Page images
PDF
EPUB

The mental fact which I have stated is, nevertheless, as unchangeable as the intellectual laws to which God has subjected mankind; as fixed as the means employed by God himself to address his revelation to us. The Christian truth, which man can make an object of defence, is an impression which exists in his own mind: it is his own Christian truth which he wilfully identifies with the Christian truth which is known to the Divine Mind. That each individual is bound to hold that Christian truth which he conscientiously believes to have found in the Bible; that it is the great moral duty of every man to prepare himself conscientiously for the undisturbed reception of the impression which he is to revere and to follow as Christian truth, I cannot doubt at all. I acknowledge also the duty of every man to assist others (without intrusion), as much as it may be in his power, in receiving a mental impression similar to that which he venerates as Christian truth. But it is at this point that a fierce contest arises; and the reason is this: certain men wish to force all others to reverence (at least externally) not the mental impression, the sense, which each receives from the Bible-not the conviction at which each has arrived-but the impression and conviction of some theological sect or church. The Christian truth of some privileged leaders (it is contended by every church respectively) should be recognized as Christian truth by all the world: in more accurate, because more scientific language, Christian parties, of the most different characters, have for eighteen centuries agreed only in this-that the subjective Christian truth of certain men should, by compulsion, be made the objective Christian truth to all the world: i. e. that the sense which the scriptures did at some time or other convey, or still convey, to such and such men, should be acknowledged as identical with that sense which was in the mind of the writers of the Bible; the true sense which is known to the Divine Mind. Opposition to these various standards of Christian truth, with those who respectively adopt them, is HERESY.

The question of Inquisition or no Inquisition, among Christians, is identical with this: Has Christ, or have his Apostles, declared that the mental impression of any man or men, in

regard to Christian truth, shall be received by all, as the only real Christian truth*?

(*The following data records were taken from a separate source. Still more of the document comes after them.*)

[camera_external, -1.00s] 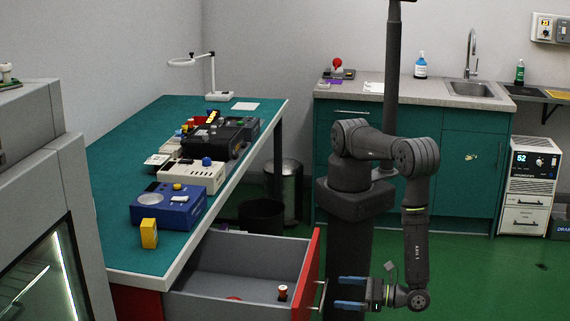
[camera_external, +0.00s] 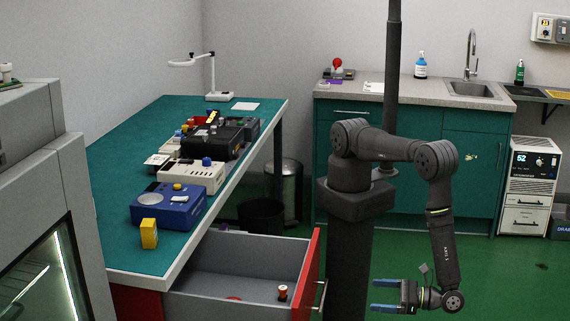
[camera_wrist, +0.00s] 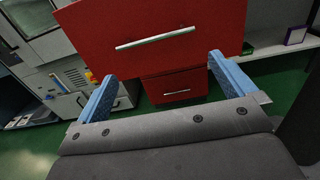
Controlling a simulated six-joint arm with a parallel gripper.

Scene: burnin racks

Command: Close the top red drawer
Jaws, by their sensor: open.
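The top red drawer (camera_external: 313,270) is pulled out from under the green workbench.
The green-topped workbench (camera_external: 255,110) carries several instruments, a blue box (camera_external: 168,212) and a yellow block (camera_external: 149,233). A grey cabinet machine (camera_external: 40,150) stands at the left. A black bin (camera_external: 262,216) is behind the drawer.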

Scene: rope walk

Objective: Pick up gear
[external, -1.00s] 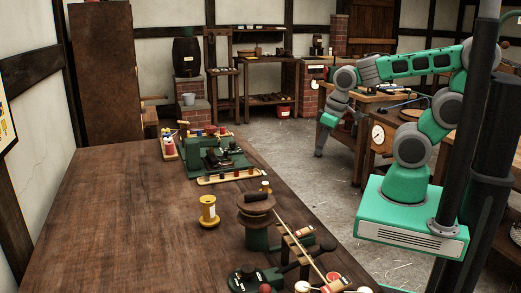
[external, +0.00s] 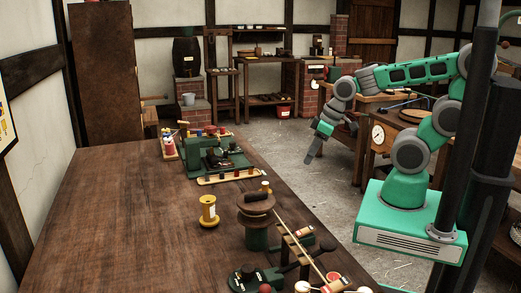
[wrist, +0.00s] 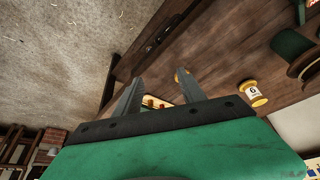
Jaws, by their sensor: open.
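I cannot make out a gear for certain in either view; any gear among the small parts on the table is too small to tell. My gripper (external: 311,158) hangs over the floor to the right of the long wooden table (external: 120,220), pointing down and slightly left. In the wrist view, its two fingers stand apart with nothing between them (wrist: 158,82). Beyond the fingers, a board with small red pegs (wrist: 151,101) is partly hidden by the gripper body.
The table holds a green machine (external: 212,158), a yellow spool (external: 208,211), a reel with brown discs (external: 257,210) and a green hand tool (external: 250,279). A clock (external: 379,137) stands right of my gripper. The table's left half is bare.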

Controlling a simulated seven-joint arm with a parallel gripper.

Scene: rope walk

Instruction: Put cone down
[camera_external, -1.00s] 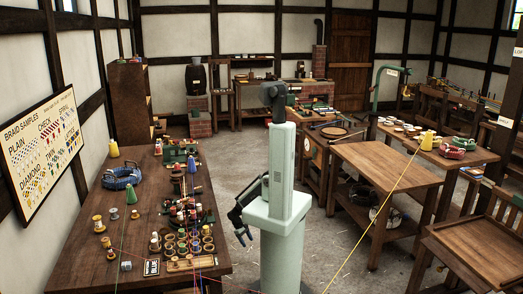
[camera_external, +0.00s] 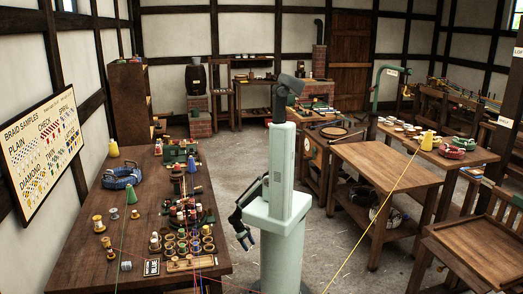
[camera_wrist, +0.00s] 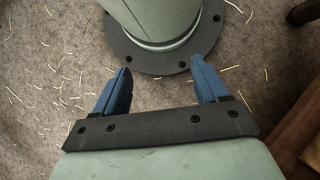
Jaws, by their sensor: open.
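My gripper (camera_external: 247,243) hangs low beside my column, apart from both tables. In the wrist view my gripper (camera_wrist: 160,84) is open, with its two blue fingers wide apart and nothing between them. A green cone (camera_external: 131,196) stands upright on the left table (camera_external: 90,240). A yellow cone (camera_external: 427,141) stands near the far end of the right-hand table, with a yellow line running down from it. Another yellow cone-like piece (camera_external: 113,149) stands at the far left of the left table. No cone shows in the wrist view.
Several spools and rings (camera_external: 183,245) crowd the near right of the left table. The middle table (camera_external: 385,165) has a clear top. The floor (camera_wrist: 60,70) below my gripper has scattered straw. Thin coloured lines cross the front.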

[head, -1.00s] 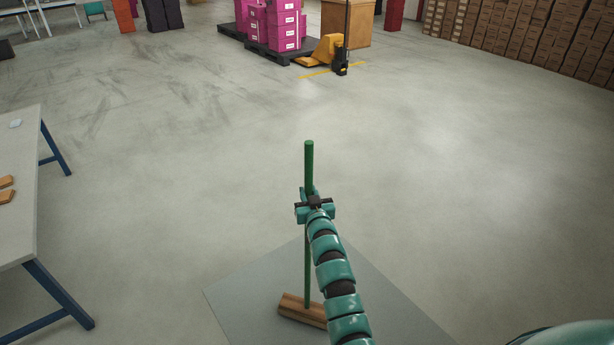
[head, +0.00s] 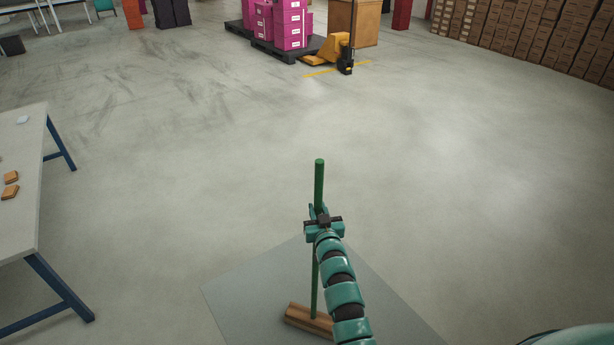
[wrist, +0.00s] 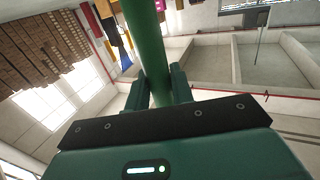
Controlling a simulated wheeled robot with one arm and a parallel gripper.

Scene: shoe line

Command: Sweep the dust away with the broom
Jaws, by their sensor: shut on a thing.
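The broom has a green handle (head: 319,182) and a brown wooden head (head: 309,318). It stands nearly upright in the head view, its head down at the grey mat (head: 240,295). My gripper (head: 322,219) is shut around the upper part of the handle, and a length of handle sticks up above it. In the wrist view the handle (wrist: 148,45) runs between the two fingers of my gripper (wrist: 160,88). My arm hides part of the broom head. I see dark smudges (head: 120,95) on the floor at the upper left; I cannot tell whether they are dust.
A table (head: 25,185) with blue legs and small brown blocks (head: 10,184) stands at the left. A pallet of pink boxes (head: 290,28) and a yellow pallet jack (head: 333,50) stand at the back. Stacked cartons (head: 540,38) line the back right. The middle floor is open.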

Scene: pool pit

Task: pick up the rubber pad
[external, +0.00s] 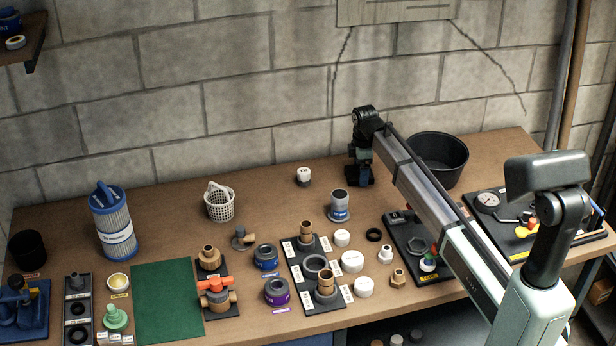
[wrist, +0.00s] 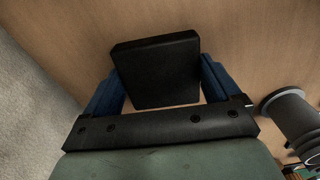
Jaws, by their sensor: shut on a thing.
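The rubber pad (wrist: 157,70) is a black, roughly square block in the wrist view. It sits between the two blue fingers of my gripper (wrist: 163,72), which is shut on it. In the external view my gripper (external: 361,178) is low over the back part of the table, between a grey pipe fitting and a black bucket. There the pad cannot be told apart from the dark fingers. I cannot tell whether the pad touches the table.
The grey pipe fitting (external: 339,205) stands close by, and also shows in the wrist view (wrist: 290,115). The black bucket (external: 438,160) is to the right. A white-capped jar (external: 304,176) is to the left. Many fittings crowd the front; the back left-centre is fairly clear.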

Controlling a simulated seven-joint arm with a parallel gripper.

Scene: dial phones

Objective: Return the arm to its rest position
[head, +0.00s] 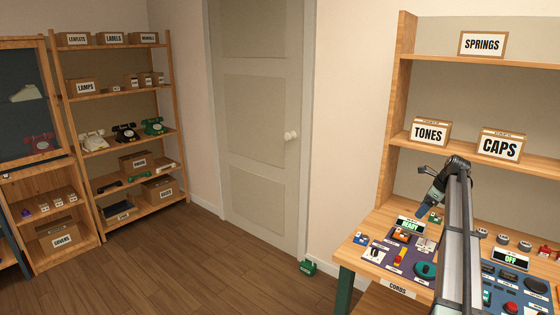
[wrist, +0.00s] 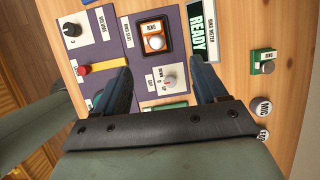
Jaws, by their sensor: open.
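My arm (head: 455,250) rises from the bottom right of the head view, bends at the top and tips down to the left over the workbench (head: 350,250). My gripper (head: 428,203) hangs above the READY display (head: 411,225). In the wrist view my gripper (wrist: 164,82) has its two blue fingers spread apart. Whether the fingertips touch the panel is not clear. The gripper body hides what lies below it in the wrist view.
A blue panel (head: 490,292) and an OFF display (head: 510,259) lie right of my arm. Shelves with boxes labelled TONES (head: 430,132) and CAPS (head: 501,145) stand behind. In the wrist view, a lit round button (wrist: 154,42) sits beyond the fingers. Open floor (head: 240,270) is left of the bench.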

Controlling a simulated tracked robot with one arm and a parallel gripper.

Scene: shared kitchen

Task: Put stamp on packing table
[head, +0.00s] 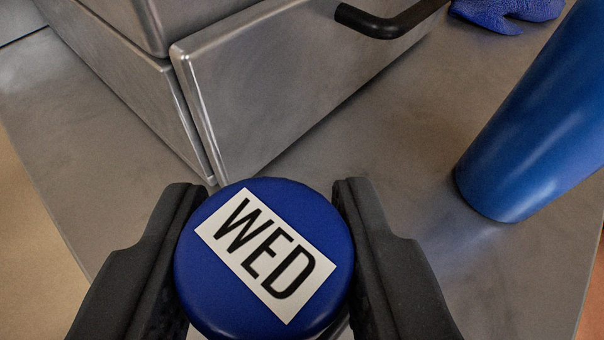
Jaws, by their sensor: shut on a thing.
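The stamp (205,272) shows as a round blue top with a white label that reads "WED". My gripper (268,225) is shut on it, one dark finger on each side, at the bottom middle of the head view. The stamp's lower part is mostly hidden under its top. A grey metal table (400,240) lies below and beyond the stamp. Whether this is the packing table, and whether the stamp touches it, I cannot tell.
A metal cabinet (270,95) with a black handle (385,22) stands on the table just beyond my gripper. A tall blue cylinder (530,130) stands at right. A blue crumpled item (505,10) lies at the back. Bare surface lies between cabinet and cylinder.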

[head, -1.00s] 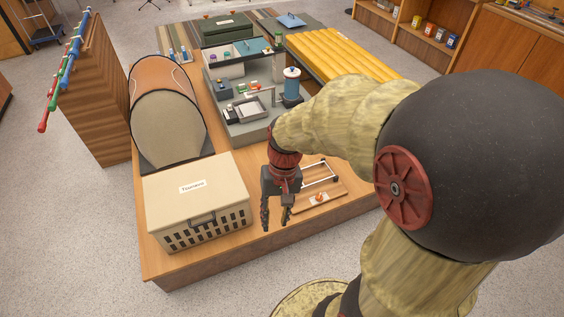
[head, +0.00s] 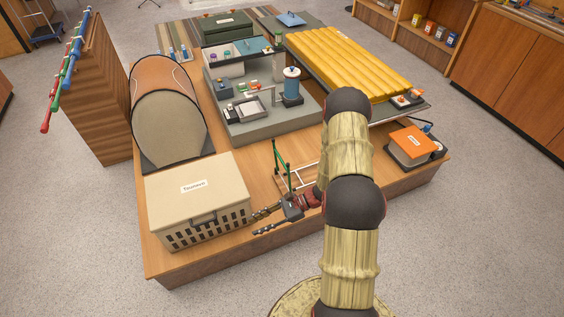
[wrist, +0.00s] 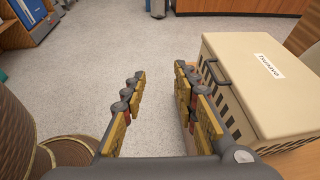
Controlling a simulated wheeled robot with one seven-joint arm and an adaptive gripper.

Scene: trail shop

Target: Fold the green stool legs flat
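The green stool legs (head: 276,156) stand up as a thin green frame near the middle of the wooden platform in the head view. A pale frame (head: 305,176) lies low beside them, partly hidden by my arm. My gripper (head: 255,226) is in front of the green legs, near the platform's front edge, with its fingers pointing left toward the cream crate. The fingers are apart and empty. In the wrist view my gripper (wrist: 160,70) shows open, with bare floor between the fingers. The stool is out of that view.
The lidded cream crate (head: 197,196) stands close left of my fingertips, and to their right in the wrist view (wrist: 262,85). A grey model stand (head: 262,125) is behind the legs. A yellow pad (head: 345,62) and an orange box (head: 412,142) are at the right.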

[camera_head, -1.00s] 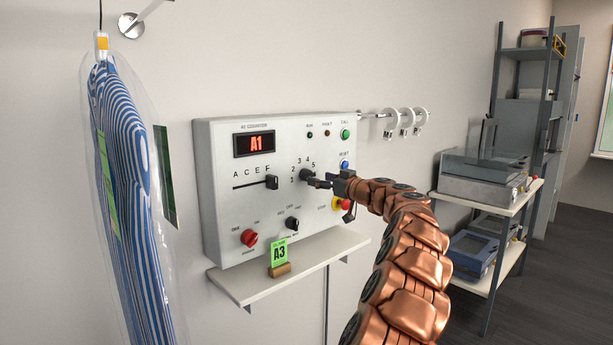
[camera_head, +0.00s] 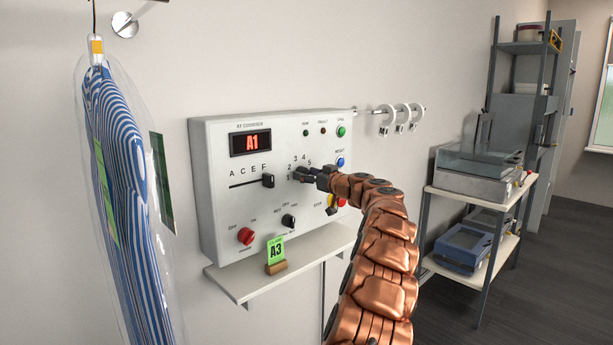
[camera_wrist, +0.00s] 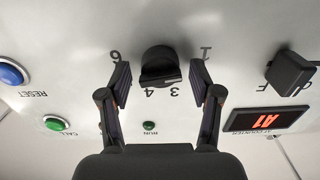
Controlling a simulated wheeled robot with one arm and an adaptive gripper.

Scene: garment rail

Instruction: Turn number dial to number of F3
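The white control box (camera_head: 222,190) is on the wall, and its red display (camera_head: 250,142) reads A1. In the head view the dial (camera_head: 299,174) is partly hidden by my gripper (camera_head: 312,177). In the wrist view my gripper (camera_wrist: 160,76) is open, with one finger on each side of the dial and a visible gap to each. The black letter slider knob (camera_head: 268,180) stands at the right end of its slot, below F.
A red switch (camera_head: 246,236) and a black switch (camera_head: 289,221) are low on the box. A small shelf below holds a green A3 card (camera_head: 276,252). A bagged striped garment (camera_head: 122,180) hangs left. A rack with trays (camera_head: 480,180) stands right.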

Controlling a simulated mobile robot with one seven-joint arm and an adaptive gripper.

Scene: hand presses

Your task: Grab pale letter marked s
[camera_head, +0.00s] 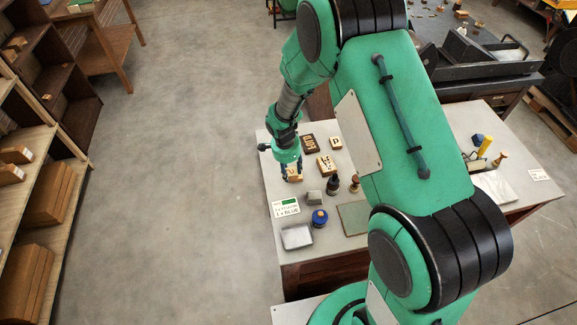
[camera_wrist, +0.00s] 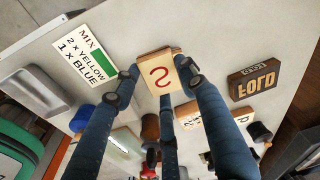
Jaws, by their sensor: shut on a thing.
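The pale letter block (camera_wrist: 158,76) has a red S on its face in the wrist view. My gripper (camera_wrist: 157,80) is shut on it, with fingers on both sides of the block. In the head view the pale block (camera_head: 293,177) shows between the fingertips of my gripper (camera_head: 291,172), over the table's left part. Whether the block touches the table or is slightly above it, I cannot tell.
Floor at left is clear.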

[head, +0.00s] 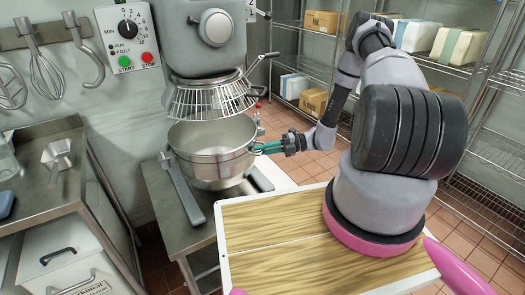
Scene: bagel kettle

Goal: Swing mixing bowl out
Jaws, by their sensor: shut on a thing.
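The mixing bowl (208,160) is a wide steel bowl at the front of the floor mixer (203,37). It looks upright and empty, with its rim below the wire guard (206,97). My gripper (264,148) comes from the right and is shut on the right side of the bowl, at its rim or a handle there. The exact grip is too small to tell. A grey arm of the mixer (181,185) runs along the bowl's left side.
A wooden-topped surface (270,230) lies in front of the bowl, under my arm. A steel table (40,165) stands at the left. Wire shelves (310,42) with boxes line the back right. Tiled floor (318,165) shows right of the bowl.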

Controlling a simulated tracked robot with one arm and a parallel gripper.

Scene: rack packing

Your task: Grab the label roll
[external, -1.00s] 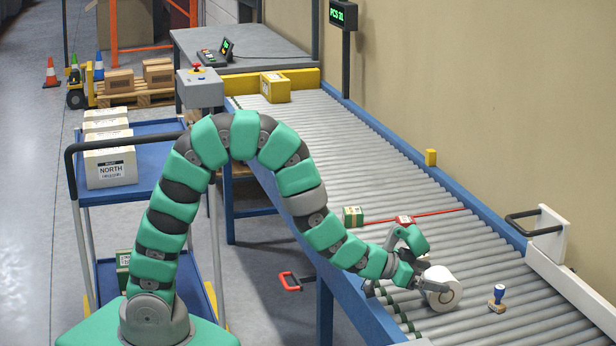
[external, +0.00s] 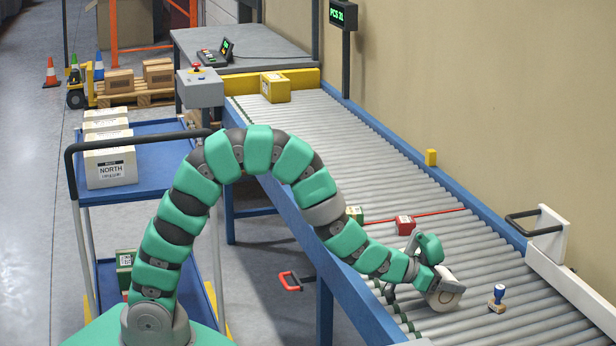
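The white label roll (external: 449,298) lies on the grey roller conveyor, its round end with a dark core facing the camera. My gripper (external: 443,287) is at the roll, over its upper left side, and covers much of it. The grey fingers overlap the roll in the picture. Their gap is hidden, so I cannot tell whether they grip it or only stand around it.
A blue-handled stamp (external: 497,298) stands just right of the roll. A red box (external: 405,225) and a green-and-tan box (external: 354,215) sit behind, near a red line (external: 440,214). A white guard with a dark handle (external: 548,238) lines the right side. The conveyor beyond is mostly clear.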

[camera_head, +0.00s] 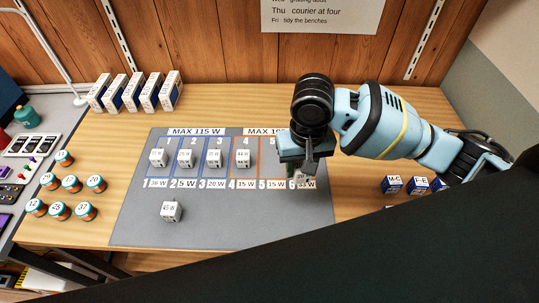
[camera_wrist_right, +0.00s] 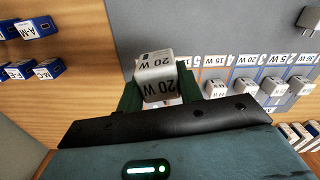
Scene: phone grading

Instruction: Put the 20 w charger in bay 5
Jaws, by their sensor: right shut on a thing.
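My right gripper (camera_head: 306,165) is shut on the white 20 W charger (camera_wrist_right: 155,78). In the right wrist view, the charger sits between the green fingers (camera_wrist_right: 158,90), with "20 W" readable on two faces. In the head view, the gripper is over the right end of the grey mat, near bay 6, and the charger (camera_head: 302,176) is partly hidden below it. Bay 5 (camera_head: 270,163) is just left of the gripper, and its visible part looks empty. I cannot tell whether the charger touches the mat. My left gripper is not in view.
White chargers stand in bay 1 (camera_head: 158,158), bay 2 (camera_head: 186,158), bay 3 (camera_head: 214,158) and bay 4 (camera_head: 243,158). A loose charger (camera_head: 171,211) stands on the front of the mat (camera_head: 230,225). Boxes (camera_head: 391,184) are on the right; orange-and-green jars (camera_head: 85,211) are on the left.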

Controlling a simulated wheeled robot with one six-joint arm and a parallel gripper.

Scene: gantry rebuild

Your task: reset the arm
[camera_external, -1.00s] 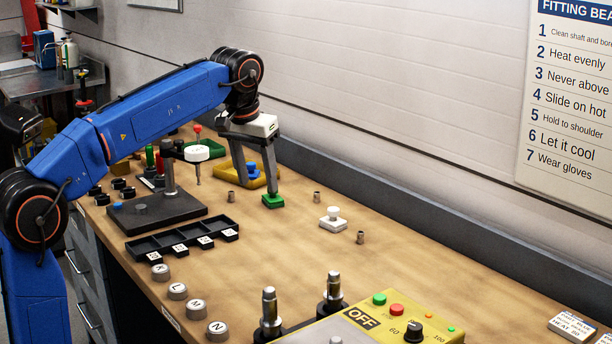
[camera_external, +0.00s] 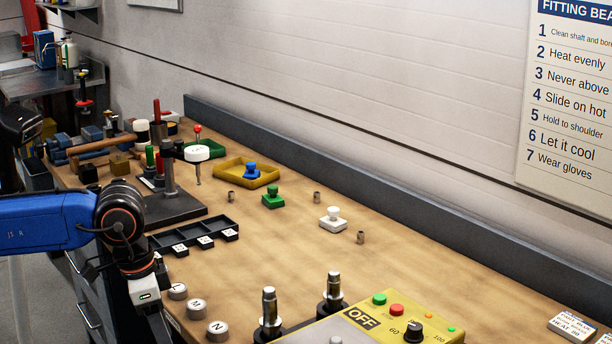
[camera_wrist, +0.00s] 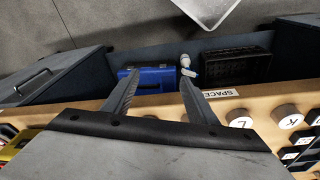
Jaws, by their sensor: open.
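My gripper (camera_external: 145,297) is at the lower left in the external view, at the bench's front edge, pointing down. Its fingers are mostly hidden there. In the wrist view my gripper (camera_wrist: 161,75) has its two fingers spread apart with nothing between them. It hangs over the front edge, facing the space under the bench. My blue arm comes in from the left edge, bent low. The green knobbed block (camera_external: 273,200) stands alone on the bench, far from the gripper.
A blue knobbed piece (camera_external: 251,171) sits in a yellow tray (camera_external: 228,178). A white knobbed block (camera_external: 333,221) stands on the bench. Lettered knobs (camera_external: 197,309) line the front edge beside my gripper. Below the bench are a blue case (camera_wrist: 150,78) and a black crate (camera_wrist: 232,68).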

That this might have been done, that Christ might have commanded that his followers should pay the same reverence to what some succession of men declared to be Christian truth, as if he himself attested it, is not only conceivable, but appears also, at first sight, a thing antecedently probable: and it is, indeed, this antecedent probability, considered in itself and without due attention to the multitude of facts that contradict it, which is the true root of POPERY. This very natural delusion is the main foundation of the Church of Rome; this is the obstacle which stopped the progress of the reformation almost at once; this is the secret power which, at different periods, and in various places, seems to make the reformation recede, and restore the ground to Popery. Protestantism, if established on the basis of

* In a history of the INQUISITION, I would not use that word in any other sense but that of an authority employing means of compulsion in defence of Christianity in general, and of the doctrines considered by some denomination of Christians as exclusively those of Christ and his apostles. But in a work chiefly intended to shew that the spirit of the Roman Catholic Inquisition exists wherever the notion prevails that Orthodoxy and Saving Faith are identical, I think I may be allowed to apply the name of Inquisition to all the means used among Christians to prevent or check that perfect liberty of scriptural interpretation which, in my opinion, and according to the Protestant principle, belongs to every disciple of Christ. In this sense it appears to me unquestionable, that, if Christ had established some authority to which individuals should bow, all that class of Christians whose duty in such a case would be to conform, must be under some sort of Inquisition. Those who conceived themselves charged with the preservation of Orthodoxy would be bound to watch over the opinions of the rest; while all such as had humbly submitted themselves to the appointed authority, would, in conformity with the tendencies of human nature, act as spies against the liberty of their bolder brethren. Is nothing of this kind to be found in this politically free country? Is there no moral Inquisition in Great Britain and Ireland? Who knows but these Letters may act as a TEST?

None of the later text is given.